===== Provided data =====

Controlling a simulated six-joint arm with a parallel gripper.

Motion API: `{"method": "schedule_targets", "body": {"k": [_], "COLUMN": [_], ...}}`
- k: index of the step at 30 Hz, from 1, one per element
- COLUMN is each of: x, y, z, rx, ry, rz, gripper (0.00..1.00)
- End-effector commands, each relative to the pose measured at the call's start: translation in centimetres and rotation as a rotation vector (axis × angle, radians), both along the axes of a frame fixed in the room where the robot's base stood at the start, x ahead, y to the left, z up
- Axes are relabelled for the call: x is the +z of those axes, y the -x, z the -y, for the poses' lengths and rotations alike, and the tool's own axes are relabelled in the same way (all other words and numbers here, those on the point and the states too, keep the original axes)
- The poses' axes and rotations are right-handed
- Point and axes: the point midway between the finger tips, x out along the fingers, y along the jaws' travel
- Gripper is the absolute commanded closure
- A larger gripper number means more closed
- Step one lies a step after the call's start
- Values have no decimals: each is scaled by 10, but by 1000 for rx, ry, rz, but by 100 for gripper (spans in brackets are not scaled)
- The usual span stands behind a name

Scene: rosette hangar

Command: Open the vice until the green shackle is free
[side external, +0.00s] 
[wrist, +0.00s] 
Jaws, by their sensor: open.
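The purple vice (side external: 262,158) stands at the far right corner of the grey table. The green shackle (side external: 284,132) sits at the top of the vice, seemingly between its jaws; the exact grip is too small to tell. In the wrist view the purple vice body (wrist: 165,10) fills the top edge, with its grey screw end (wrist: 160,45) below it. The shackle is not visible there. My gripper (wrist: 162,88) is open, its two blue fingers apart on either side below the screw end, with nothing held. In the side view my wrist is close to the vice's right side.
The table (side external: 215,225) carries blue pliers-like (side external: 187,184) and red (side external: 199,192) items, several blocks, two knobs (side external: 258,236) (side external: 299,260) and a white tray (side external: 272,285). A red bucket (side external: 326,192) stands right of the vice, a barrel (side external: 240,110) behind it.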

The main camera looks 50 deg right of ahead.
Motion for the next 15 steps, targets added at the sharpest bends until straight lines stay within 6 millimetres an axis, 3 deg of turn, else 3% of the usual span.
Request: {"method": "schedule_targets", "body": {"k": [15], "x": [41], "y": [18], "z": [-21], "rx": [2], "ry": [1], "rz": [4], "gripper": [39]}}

=====
===== Provided data =====

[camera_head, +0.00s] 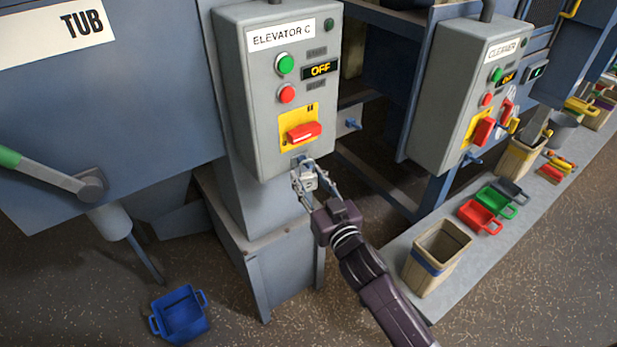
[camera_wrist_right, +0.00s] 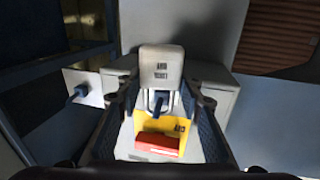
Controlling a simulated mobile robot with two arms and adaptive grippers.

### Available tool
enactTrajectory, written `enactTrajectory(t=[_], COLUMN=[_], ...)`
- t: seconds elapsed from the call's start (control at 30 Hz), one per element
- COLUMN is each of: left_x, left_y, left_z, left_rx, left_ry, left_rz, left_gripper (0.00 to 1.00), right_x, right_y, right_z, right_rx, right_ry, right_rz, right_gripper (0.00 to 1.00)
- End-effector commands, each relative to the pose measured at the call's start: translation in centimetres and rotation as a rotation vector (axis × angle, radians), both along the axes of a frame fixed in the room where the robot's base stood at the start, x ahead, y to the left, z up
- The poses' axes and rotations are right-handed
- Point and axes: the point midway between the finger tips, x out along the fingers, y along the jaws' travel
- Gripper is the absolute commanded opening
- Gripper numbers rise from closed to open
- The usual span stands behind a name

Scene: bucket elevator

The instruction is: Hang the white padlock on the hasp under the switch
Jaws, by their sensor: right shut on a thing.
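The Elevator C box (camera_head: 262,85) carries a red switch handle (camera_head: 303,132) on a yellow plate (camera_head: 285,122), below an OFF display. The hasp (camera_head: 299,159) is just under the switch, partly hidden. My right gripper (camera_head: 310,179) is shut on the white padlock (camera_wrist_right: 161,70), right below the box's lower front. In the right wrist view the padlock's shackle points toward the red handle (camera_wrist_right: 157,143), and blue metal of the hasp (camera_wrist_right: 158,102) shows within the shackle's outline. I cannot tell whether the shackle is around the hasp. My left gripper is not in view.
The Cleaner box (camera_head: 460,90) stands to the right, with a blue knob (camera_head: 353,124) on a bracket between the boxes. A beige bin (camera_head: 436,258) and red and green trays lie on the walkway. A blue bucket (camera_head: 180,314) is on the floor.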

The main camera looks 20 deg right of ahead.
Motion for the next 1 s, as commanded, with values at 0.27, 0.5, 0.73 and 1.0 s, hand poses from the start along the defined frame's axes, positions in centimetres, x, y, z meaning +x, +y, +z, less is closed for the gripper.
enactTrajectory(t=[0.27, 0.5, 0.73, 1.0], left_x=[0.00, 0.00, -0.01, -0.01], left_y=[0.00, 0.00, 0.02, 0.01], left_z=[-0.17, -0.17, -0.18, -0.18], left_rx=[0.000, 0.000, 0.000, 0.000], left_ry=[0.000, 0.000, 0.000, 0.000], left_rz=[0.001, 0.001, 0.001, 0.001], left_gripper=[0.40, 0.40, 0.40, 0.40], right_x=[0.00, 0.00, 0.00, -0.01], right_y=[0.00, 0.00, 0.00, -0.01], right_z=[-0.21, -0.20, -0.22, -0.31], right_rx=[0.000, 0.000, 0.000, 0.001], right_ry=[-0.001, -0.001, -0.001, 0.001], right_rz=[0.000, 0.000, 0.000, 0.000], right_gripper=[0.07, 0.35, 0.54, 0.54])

=====
===== Provided data =====

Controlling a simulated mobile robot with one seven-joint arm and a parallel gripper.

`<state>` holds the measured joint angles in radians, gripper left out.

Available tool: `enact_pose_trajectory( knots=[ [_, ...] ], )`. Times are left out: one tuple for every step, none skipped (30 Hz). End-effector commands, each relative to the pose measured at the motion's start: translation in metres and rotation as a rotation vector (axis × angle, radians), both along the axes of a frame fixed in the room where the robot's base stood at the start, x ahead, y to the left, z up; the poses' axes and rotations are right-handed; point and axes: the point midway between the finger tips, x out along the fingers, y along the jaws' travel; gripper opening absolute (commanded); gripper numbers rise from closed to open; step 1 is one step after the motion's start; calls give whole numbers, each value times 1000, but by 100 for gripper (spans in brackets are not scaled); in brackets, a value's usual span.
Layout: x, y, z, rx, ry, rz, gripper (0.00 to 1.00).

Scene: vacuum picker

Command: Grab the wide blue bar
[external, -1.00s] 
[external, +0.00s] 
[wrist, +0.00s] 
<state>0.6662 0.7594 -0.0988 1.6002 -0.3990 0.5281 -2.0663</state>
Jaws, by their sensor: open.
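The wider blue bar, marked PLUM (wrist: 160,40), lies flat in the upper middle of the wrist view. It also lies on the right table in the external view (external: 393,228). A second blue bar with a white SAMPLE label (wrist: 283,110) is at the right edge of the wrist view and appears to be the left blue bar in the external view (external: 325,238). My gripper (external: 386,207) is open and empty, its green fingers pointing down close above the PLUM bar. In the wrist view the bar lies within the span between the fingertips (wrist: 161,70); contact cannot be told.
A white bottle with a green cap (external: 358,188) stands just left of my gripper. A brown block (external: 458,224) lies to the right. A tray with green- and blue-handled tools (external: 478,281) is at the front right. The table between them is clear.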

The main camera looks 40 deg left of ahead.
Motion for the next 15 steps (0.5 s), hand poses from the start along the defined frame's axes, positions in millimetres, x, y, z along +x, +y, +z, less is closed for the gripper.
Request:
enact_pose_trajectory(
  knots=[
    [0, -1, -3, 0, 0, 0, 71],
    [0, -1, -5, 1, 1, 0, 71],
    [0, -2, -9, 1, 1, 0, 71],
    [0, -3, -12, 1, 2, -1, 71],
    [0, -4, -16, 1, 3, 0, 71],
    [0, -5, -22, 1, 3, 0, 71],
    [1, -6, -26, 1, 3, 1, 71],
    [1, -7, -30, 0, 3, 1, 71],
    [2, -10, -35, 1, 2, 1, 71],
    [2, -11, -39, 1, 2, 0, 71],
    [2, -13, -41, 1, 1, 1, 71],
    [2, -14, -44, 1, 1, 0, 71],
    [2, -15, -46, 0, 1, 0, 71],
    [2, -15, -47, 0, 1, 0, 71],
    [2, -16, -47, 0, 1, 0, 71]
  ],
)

=====

Objective: For each line of the listing that holds the word "absolute", show that line.

Exercise result:
- Gripper is the absolute commanded closure
- Gripper is the absolute commanded opening
Available tool: `enact_pose_trajectory( knots=[ [_, ...] ], )`. Times are left out: one tuple for every step, none skipped (30 Hz). End-effector commands, each relative to the pose measured at the motion's start: translation in metres and rotation as a rotation vector (axis × angle, radians), both along the axes of a frame fixed in the room where the robot's base stood at the start, x ahead, y to the left, z up; the poses' axes and rotations are right-handed; point and axes: the point midway between the finger tips, x out along the fingers, y along the jaws' travel; gripper opening absolute (commanded); gripper numbers rise from closed to open; step 1 is one step after the motion's start; calls give whole numbers, each value times 1000, but by 100 for gripper (spans in brackets are not scaled); in brackets, a value's usual span.

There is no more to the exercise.